» **TASK OBJECTIVE**
Write out the full listing again, exactly as it stands.

★ ★ ★ ★ ★ ★ ★

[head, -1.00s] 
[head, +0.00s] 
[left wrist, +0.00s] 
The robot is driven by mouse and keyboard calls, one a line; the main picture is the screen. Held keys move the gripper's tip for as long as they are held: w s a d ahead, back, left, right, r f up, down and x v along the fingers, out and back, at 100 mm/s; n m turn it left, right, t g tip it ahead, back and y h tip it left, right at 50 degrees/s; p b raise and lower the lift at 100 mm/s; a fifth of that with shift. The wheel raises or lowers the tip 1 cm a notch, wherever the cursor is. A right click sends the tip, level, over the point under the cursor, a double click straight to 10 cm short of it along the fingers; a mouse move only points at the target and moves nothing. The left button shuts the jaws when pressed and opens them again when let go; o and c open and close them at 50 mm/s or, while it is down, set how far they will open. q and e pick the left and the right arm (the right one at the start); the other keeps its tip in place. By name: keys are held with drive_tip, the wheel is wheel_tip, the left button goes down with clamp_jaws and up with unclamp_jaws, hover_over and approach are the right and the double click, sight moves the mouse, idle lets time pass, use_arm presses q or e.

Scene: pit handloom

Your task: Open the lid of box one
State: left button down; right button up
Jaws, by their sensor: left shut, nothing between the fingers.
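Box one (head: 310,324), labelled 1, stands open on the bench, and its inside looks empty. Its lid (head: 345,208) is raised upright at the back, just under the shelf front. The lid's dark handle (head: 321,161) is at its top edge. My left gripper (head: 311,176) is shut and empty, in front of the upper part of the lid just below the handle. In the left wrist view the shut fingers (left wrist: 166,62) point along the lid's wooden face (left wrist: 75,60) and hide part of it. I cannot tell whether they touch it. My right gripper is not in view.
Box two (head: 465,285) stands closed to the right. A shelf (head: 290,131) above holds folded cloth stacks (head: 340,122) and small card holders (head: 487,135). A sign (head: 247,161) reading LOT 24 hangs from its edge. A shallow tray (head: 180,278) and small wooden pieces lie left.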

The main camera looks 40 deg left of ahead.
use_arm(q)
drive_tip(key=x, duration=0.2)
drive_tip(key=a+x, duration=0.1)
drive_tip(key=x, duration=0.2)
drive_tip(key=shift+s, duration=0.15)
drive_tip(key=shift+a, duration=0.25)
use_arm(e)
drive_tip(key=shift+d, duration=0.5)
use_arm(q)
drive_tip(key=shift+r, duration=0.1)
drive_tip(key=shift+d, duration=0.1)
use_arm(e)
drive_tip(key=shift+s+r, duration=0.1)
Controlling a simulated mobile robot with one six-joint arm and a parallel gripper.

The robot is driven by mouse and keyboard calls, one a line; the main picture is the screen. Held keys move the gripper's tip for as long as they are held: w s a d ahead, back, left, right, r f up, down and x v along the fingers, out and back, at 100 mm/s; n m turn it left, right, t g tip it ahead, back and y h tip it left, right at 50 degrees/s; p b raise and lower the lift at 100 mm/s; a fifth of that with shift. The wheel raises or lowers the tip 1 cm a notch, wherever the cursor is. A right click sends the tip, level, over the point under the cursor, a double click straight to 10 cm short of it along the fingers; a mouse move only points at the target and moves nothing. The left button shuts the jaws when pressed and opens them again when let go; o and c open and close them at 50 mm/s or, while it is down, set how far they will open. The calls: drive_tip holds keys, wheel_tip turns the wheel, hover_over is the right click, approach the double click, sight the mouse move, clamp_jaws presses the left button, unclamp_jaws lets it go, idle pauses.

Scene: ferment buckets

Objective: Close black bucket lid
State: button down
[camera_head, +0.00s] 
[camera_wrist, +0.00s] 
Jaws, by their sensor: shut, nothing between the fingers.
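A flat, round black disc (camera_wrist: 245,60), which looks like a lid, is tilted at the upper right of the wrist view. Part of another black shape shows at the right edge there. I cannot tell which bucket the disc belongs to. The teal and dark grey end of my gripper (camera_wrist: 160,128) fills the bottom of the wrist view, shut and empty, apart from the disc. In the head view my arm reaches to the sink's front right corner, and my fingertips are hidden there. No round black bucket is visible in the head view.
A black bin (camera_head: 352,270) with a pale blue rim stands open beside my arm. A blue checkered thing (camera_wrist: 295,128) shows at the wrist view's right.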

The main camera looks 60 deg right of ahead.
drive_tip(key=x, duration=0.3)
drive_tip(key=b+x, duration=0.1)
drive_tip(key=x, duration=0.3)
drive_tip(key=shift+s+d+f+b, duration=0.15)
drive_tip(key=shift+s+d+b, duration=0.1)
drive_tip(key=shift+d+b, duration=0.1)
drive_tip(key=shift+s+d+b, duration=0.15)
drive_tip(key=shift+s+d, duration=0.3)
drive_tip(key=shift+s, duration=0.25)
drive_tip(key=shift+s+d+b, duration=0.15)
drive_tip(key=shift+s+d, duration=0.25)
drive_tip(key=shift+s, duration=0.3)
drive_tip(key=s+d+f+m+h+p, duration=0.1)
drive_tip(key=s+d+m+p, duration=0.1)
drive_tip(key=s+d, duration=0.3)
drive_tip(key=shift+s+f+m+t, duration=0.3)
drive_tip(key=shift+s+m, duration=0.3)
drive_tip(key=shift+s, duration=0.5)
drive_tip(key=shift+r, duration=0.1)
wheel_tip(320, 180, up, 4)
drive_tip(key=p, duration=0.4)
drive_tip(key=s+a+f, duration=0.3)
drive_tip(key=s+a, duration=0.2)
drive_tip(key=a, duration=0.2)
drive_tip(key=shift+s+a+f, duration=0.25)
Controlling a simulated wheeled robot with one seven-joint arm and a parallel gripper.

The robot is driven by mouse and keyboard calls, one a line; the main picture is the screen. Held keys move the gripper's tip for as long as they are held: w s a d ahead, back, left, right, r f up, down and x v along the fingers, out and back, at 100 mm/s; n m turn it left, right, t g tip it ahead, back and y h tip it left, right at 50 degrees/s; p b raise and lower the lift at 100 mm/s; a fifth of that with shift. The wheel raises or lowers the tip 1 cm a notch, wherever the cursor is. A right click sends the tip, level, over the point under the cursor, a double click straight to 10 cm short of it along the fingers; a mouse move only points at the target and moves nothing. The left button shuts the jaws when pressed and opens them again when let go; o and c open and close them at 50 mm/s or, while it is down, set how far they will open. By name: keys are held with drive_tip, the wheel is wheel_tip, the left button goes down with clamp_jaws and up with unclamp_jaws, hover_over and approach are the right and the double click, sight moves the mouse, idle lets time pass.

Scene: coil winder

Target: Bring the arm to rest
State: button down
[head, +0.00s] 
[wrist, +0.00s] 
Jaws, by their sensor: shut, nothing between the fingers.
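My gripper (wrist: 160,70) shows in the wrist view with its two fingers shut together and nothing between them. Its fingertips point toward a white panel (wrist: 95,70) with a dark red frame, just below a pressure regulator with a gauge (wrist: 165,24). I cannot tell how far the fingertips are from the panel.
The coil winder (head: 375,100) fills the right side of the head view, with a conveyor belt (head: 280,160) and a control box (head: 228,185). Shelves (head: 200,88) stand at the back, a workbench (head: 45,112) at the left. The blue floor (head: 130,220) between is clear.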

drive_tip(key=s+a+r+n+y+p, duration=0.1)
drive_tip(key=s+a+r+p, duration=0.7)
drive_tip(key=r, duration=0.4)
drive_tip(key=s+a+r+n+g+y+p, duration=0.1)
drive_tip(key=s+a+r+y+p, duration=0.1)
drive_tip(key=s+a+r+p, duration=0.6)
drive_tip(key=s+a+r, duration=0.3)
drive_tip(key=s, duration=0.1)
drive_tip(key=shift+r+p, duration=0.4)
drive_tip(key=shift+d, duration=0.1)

★ ★ ★ ★ ★ ★ ★

» **RESULT**
[head, -1.00s] 
[head, +0.00s] 
[left wrist, +0.00s] 
The robot is driven by mouse and keyboard calls, one a line; the main picture is the screen. Held keys move the gripper's tip for as long as they are held: w s a d ahead, back, left, right, r f up, down and x v along the fingers, out and back, at 100 mm/s; n m turn it left, right, t g tip it ahead, back and y h tip it left, right at 50 degrees/s; p b raise and lower the lift at 100 mm/s; a fifth of that with shift. The wheel raises or lowers the tip 1 cm a notch, wherever the cursor is. A right click sends the tip, level, over the point under the cursor, a double click straight to 10 cm short of it along the fingers; a mouse move only points at the target and moves nothing. The left button shuts the jaws when pressed and opens them again when let go; o and c open and close them at 50 mm/s or, while it is down, set how far they will open. q and e pick the left and the right arm (the right one at the start); the other keeps its tip in place. By name: keys are held with drive_tip, the wheel is wheel_tip, the left button goes down with clamp_jaws and up with unclamp_jaws, hover_over and approach are the right and the double click, sight moves the mouse, idle lets time pass, use_arm presses q or e.

Scene: pit handloom

Your task: Open the lid of box one
State: left button down; right button up
Jaws, by their sensor: left shut, nothing between the fingers.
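Box one (head: 310,324), labelled 1, stands open on the bench, and its inside looks empty. Its lid (head: 345,208) is raised upright at the back, just under the shelf front. The lid's dark handle (head: 321,161) is at its top edge. My left gripper (head: 311,176) is shut and empty, in front of the upper part of the lid just below the handle. In the left wrist view the shut fingers (left wrist: 166,62) point along the lid's wooden face (left wrist: 75,60) and hide part of it. I cannot tell whether they touch it. My right gripper is not in view.
Box two (head: 465,285) stands closed to the right. A shelf (head: 290,131) above holds folded cloth stacks (head: 340,122) and small card holders (head: 487,135). A sign (head: 247,161) reading LOT 24 hangs from its edge. A shallow tray (head: 180,278) and small wooden pieces lie left.

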The main camera looks 40 deg left of ahead.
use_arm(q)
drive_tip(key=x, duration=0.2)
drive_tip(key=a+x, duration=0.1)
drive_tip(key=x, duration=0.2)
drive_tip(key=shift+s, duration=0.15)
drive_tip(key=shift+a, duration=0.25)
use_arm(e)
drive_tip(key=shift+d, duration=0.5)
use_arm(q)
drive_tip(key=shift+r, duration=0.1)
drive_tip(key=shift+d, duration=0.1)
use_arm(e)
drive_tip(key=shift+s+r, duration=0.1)
Controlling a simulated mobile robot with one six-joint arm and a parallel gripper.

The robot is driven by mouse and keyboard calls, one a line; the main picture is the screen. Held keys move the gripper's tip for as long as they are held: w s a d ahead, back, left, right, r f up, down and x v along the fingers, out and back, at 100 mm/s; n m turn it left, right, t g tip it ahead, back and y h tip it left, right at 50 degrees/s; p b raise and lower the lift at 100 mm/s; a fifth of that with shift. The wheel raises or lowers the tip 1 cm a notch, wherever the cursor is. A right click sends the tip, level, over the point under the cursor, a double click straight to 10 cm short of it along the fingers; a mouse move only points at the target and moves nothing. The left button shuts the jaws when pressed and opens them again when let go; o and c open and close them at 50 mm/s or, while it is down, set how far they will open. The calls: drive_tip holds keys, wheel_tip turns the wheel, hover_over is the right click, approach the double click, sight the mouse move, clamp_jaws presses the left button, unclamp_jaws lets it go, idle pauses.

Scene: ferment buckets

Objective: Close black bucket lid
State: button down
[camera_head, +0.00s] 
[camera_wrist, +0.00s] 
Jaws, by their sensor: shut, nothing between the fingers.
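A flat, round black disc (camera_wrist: 245,60), which looks like a lid, is tilted at the upper right of the wrist view. Part of another black shape shows at the right edge there. I cannot tell which bucket the disc belongs to. The teal and dark grey end of my gripper (camera_wrist: 160,128) fills the bottom of the wrist view, shut and empty, apart from the disc. In the head view my arm reaches to the sink's front right corner, and my fingertips are hidden there. No round black bucket is visible in the head view.
A black bin (camera_head: 352,270) with a pale blue rim stands open beside my arm. A blue checkered thing (camera_wrist: 295,128) shows at the wrist view's right.

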The main camera looks 60 deg right of ahead.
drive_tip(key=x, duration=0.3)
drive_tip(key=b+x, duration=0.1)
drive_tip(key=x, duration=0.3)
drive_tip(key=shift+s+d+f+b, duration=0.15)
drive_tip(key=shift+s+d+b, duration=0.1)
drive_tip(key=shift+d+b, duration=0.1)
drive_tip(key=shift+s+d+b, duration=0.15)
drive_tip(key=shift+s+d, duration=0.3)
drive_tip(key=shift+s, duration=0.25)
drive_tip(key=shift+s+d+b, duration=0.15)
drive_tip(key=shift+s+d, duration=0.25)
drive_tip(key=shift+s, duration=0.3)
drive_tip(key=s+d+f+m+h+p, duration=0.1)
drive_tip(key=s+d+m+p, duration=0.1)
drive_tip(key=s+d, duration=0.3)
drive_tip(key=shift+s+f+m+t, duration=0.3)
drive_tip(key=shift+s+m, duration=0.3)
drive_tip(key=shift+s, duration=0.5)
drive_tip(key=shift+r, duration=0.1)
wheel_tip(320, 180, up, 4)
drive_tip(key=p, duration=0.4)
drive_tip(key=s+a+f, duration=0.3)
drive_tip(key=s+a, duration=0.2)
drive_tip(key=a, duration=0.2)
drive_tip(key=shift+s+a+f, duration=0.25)
Controlling a simulated wheeled robot with one seven-joint arm and a parallel gripper.

The robot is driven by mouse and keyboard calls, one a line; the main picture is the screen. Held keys move the gripper's tip for as long as they are held: w s a d ahead, back, left, right, r f up, down and x v along the fingers, out and back, at 100 mm/s; n m turn it left, right, t g tip it ahead, back and y h tip it left, right at 50 degrees/s; p b raise and lower the lift at 100 mm/s; a fifth of that with shift. The wheel raises or lowers the tip 1 cm a notch, wherever the cursor is. A right click sends the tip, level, over the point under the cursor, a double click straight to 10 cm short of it along the fingers; a mouse move only points at the target and moves nothing. The left button shuts the jaws when pressed and opens them again when let go; o and c open and close them at 50 mm/s or, while it is down, set how far they will open. By name: keys are held with drive_tip, the wheel is wheel_tip, the left button goes down with clamp_jaws and up with unclamp_jaws, hover_over and approach are the right and the double click, sight moves the mouse, idle lets time pass.

Scene: coil winder

Target: Bring the arm to rest
State: button down
[head, +0.00s] 
[wrist, +0.00s] 
Jaws, by their sensor: shut, nothing between the fingers.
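My gripper (wrist: 160,70) shows in the wrist view with its two fingers shut together and nothing between them. Its fingertips point toward a white panel (wrist: 95,70) with a dark red frame, just below a pressure regulator with a gauge (wrist: 165,24). I cannot tell how far the fingertips are from the panel.
The coil winder (head: 375,100) fills the right side of the head view, with a conveyor belt (head: 280,160) and a control box (head: 228,185). Shelves (head: 200,88) stand at the back, a workbench (head: 45,112) at the left. The blue floor (head: 130,220) between is clear.

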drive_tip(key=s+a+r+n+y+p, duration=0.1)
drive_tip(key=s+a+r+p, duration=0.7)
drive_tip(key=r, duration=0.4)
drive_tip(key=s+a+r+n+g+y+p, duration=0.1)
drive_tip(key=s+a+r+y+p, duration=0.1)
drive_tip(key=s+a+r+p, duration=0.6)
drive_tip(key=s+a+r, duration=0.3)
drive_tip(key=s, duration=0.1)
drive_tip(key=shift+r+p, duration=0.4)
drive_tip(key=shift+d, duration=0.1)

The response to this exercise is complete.